Ray Brown & The Whispers were a chart-topping Sydney band that originated in the surf music scene as The Nocturnes. After acquiring Ray Brown as their lead singer, they went on to become one of the most popular Australian bands of sixties era. The focus was on Ray Brown, who became a major star of the Australian pop scene. with a series of hit singles, including, "Pride", "Fool, Fool, Fool", and "20 Miles".
Ray Brown & The Whispers ranked with Normie Rowe, The Aztecs and the Easybeats as one of the hottest acts in the country. They made regular appearances on all the major pop TV shows. By the end of 1965, they had already released two LPs, four singles and several EPs, and starting with their second album, Headin' For The Top, they were able to make use of Festival's newly opened four-track studio in Ultimo, enabling them to make great strides in production. In 1966, after five hit singles, the Whispers disbanded and losing momentum over the next few years, Ray Brown flew to the USA. returning to Australia in 1970 with a new, direction and he immediately formed Moonstone who used exotic instruments, such as the sitar, to record their album.

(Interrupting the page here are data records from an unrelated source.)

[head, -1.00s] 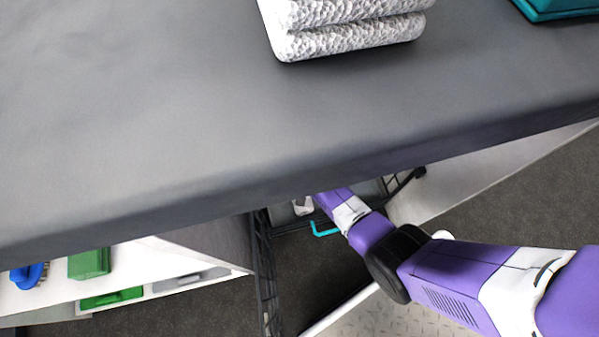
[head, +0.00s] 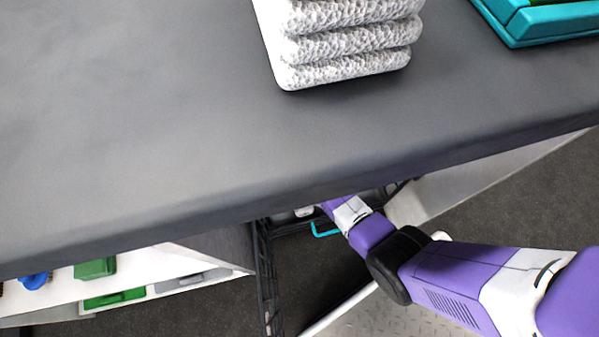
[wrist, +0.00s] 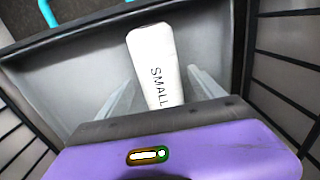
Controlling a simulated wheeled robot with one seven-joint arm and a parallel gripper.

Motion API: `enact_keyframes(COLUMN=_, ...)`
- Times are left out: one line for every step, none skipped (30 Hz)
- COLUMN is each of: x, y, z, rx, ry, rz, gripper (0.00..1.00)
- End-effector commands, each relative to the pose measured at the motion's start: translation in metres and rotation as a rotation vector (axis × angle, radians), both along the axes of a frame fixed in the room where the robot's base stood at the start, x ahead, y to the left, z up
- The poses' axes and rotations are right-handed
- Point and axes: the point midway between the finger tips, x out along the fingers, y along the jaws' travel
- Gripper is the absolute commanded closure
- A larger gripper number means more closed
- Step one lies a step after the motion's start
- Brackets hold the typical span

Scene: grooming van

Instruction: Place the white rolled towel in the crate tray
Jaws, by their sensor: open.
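In the wrist view, a white elongated piece with a rounded end, marked SMALL (wrist: 154,55), lies between the fingers of my gripper (wrist: 158,82). It may be the white rolled towel, but I cannot tell for sure. My fingers are apart, with the white piece between them. Below and around it is the smooth grey crate tray (wrist: 75,75), with dark wire crate bars (wrist: 285,65) on both sides. In the head view, the crate (head: 266,270) is partly hidden under the table edge, and my gripper is hidden there too.
A grey table (head: 150,120) fills the upper head view, its edge above my arm. On it are stacked white textured towels (head: 345,45) and a teal tray (head: 540,25). A white shelf (head: 60,295) with green and blue items stands lower left. A cyan handle (head: 325,233) shows near the crate.

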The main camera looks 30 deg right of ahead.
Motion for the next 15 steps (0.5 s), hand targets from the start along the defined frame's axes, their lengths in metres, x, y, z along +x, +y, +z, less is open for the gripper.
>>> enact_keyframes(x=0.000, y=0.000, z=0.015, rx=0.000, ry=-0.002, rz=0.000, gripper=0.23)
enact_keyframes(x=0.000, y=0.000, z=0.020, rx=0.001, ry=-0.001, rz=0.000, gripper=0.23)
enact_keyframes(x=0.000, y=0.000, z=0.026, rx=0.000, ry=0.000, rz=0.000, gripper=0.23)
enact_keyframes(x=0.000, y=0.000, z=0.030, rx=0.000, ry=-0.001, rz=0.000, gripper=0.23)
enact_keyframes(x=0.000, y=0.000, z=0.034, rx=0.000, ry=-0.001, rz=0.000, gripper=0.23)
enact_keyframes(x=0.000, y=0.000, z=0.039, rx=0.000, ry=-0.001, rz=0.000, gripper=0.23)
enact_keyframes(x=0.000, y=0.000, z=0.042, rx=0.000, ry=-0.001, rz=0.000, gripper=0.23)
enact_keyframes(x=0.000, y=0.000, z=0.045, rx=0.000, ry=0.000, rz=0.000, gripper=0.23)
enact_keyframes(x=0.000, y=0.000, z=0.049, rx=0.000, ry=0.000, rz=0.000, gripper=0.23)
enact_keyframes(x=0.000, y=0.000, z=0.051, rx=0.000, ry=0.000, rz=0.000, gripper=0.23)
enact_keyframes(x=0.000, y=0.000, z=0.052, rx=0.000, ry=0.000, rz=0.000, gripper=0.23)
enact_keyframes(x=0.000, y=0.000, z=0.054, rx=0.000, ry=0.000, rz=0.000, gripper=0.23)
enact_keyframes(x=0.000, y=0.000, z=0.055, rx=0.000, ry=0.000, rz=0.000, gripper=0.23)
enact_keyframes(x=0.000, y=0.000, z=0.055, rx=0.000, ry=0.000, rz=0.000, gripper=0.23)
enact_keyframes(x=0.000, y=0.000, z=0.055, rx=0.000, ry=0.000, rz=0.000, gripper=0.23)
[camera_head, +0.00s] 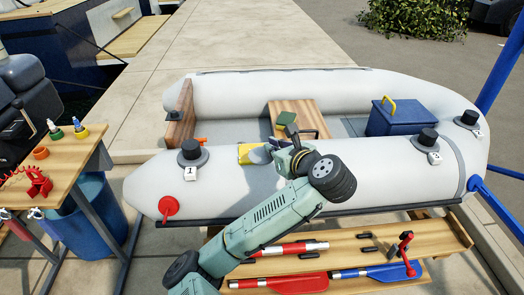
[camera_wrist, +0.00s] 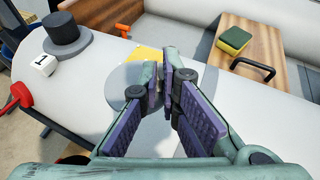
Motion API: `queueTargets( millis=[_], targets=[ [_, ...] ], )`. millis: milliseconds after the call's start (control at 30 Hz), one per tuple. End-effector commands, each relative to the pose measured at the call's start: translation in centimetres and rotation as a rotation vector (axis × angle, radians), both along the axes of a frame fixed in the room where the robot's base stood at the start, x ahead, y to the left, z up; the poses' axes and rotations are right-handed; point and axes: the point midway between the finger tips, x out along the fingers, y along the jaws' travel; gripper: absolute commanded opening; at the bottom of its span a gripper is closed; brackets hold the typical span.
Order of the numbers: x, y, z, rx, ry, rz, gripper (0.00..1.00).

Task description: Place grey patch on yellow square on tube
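The grey patch (camera_wrist: 119,85) is a round, flat disc at my fingertips, over part of the yellow square (camera_wrist: 146,54) on the side tube of the inflatable boat. In the head view the yellow square (camera_head: 244,155) shows left of my gripper (camera_head: 284,155), with the grey patch (camera_head: 260,155) covering its right part. In the wrist view my gripper (camera_wrist: 163,76) has its fingertips close together, with the patch's edge seemingly between them. The fingers hide part of the patch. Whether the patch lies flat against the tube is unclear.
A black valve cap (camera_head: 191,152) stands on the tube left of the square. Inside the boat are a wooden seat (camera_head: 292,110) with a green-yellow sponge (camera_head: 286,118), and a blue box (camera_head: 394,118). A tool table (camera_head: 75,155) stands left. Paddles lie on the front bench (camera_head: 440,232).

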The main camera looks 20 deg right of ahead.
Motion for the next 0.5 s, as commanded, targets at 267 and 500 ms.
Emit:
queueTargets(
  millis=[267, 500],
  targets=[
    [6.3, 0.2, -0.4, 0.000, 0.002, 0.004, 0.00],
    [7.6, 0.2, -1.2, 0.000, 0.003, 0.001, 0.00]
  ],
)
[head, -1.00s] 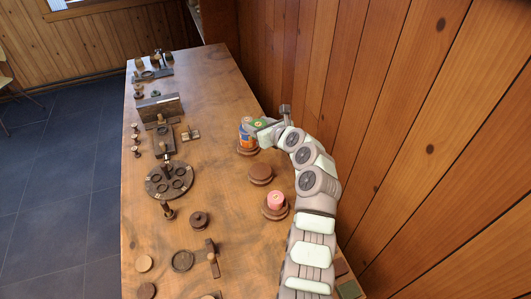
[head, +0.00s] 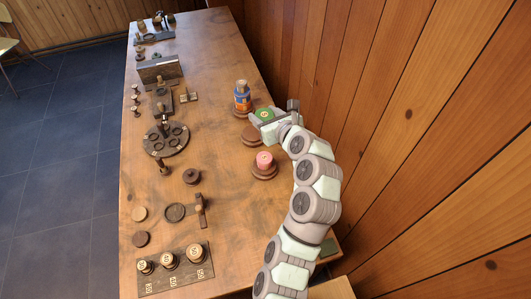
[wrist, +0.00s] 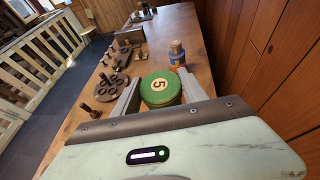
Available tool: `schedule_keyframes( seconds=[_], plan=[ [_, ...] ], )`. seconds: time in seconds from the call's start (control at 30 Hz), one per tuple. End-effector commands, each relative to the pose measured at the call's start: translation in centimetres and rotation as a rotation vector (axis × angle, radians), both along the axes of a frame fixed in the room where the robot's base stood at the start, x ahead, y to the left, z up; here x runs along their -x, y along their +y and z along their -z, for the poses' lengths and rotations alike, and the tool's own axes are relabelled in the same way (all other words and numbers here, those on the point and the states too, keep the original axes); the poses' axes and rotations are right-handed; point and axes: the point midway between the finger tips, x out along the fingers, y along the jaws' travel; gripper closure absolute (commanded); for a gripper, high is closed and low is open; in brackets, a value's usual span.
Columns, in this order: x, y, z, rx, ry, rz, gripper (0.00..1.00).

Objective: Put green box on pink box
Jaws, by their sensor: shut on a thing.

Ray spent most of 1971 back in the USA, returning in late 1971 to unveil the 11-piece One Ton Gypsy an excellent country-influenced rock band. One Ton Gypsy regrettably made no studio recordings, and lasted only until 1973, eventually folding due to the cost of keeping such a large outfit on the road. The only extant tracks by this remarkable all-star band are the two songs they performed at the closing of the Garrison venue in Melbourne in mid-1973, which were recorded by Mushroom and later released as the LPs Garrison: The Final Blow. Whether any other songs from One Ton Gypsy were recorded at this event, and if such recordings have survived, is unknownAfter this band broke up, Ray recorded a superb solo single "Steel Guitar" / "Covered Wagon" for the newly-launched Mushroom label in November 1973. He continued to perform solo, and also revived the Whispers (with new lineups, including Wilbur Wilde) for concert appearances into the 80s.